Reynolds argues that Lincoln’s guiding light was the Declaration of Independence, a document that bestowed freedom and equality of all Americans. This appeal to a higher law, one higher than the Constitution, was a conflict to Lincoln’s because, he was quick to note, anyone could use a “higher law” to defend just about anything. (Many would point to southern slave owners’ biblical defense of slavery, for instance.) Yet, higher law was necessary because humans were fallible, and their laws often contradicted what he held to be true on a universal level, most notably that blacks were humans and not property.

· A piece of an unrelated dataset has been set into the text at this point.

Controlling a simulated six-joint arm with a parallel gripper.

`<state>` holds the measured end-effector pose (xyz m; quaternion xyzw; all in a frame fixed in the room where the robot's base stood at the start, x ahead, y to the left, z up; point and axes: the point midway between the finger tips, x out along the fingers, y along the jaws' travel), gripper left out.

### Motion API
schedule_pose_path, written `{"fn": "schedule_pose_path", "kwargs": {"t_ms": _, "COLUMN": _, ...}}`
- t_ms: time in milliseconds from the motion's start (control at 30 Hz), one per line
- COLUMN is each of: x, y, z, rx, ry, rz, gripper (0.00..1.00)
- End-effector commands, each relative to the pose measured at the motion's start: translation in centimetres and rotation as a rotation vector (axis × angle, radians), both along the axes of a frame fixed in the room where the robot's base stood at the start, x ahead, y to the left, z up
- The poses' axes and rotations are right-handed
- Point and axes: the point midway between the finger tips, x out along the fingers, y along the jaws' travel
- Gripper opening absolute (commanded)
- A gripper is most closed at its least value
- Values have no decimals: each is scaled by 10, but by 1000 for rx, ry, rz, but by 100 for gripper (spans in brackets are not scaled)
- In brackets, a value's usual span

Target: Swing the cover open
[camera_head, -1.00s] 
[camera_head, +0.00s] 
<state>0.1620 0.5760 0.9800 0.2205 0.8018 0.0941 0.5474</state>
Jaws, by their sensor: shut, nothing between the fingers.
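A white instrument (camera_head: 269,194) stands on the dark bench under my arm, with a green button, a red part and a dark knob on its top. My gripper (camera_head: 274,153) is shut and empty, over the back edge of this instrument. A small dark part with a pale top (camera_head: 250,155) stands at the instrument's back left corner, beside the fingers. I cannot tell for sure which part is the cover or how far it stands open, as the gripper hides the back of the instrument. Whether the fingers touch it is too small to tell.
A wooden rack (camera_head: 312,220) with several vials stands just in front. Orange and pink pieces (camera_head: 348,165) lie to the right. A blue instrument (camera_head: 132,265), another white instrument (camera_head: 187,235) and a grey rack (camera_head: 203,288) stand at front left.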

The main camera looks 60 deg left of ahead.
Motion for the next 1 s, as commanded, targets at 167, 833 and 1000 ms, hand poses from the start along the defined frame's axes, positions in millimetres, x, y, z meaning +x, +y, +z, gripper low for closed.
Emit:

“Is the center nothing?” Lincoln had once asked President Taylor. As Lincoln continued to grow as a national figure in the 1850’s he proved, for the moment, that the center was important in that it allowed him to grow as a politician. Reynolds argues multiple times that if Lincoln was more radical, if he gave speeches by what was in his heart and not as political tools to gain power, he would have drastically curtailed his political career. During these instances in the book it is hard to tell if Reynolds himself is a Lincoln apologist – he at times seems loathe to let criticism or doubt stand when a subtle yet unverifiable claim substitutes just fine. (There are more “must have” and “could have” or “appears to” quotes than you would expect in a standard biography.) Regardless, as Lincoln ascended to the Presidency, “he would teach the world that in a deeply divided time, the center is everything – the center, that is, with an eye always trained on pushing the nation in a strongly progressive direction.” 5Pg. 320
The book is a monster read, almost one thousand pages with the introduction, yet you would expect no less for a book of this caliber with a focus on cultural phenomena. (The index is a hefty thirty-plus pages itself.) The various political cartoons and portraits throughout are well worth the price of admission on their own, and this book will have a permanent place on my bookshelf for years to come.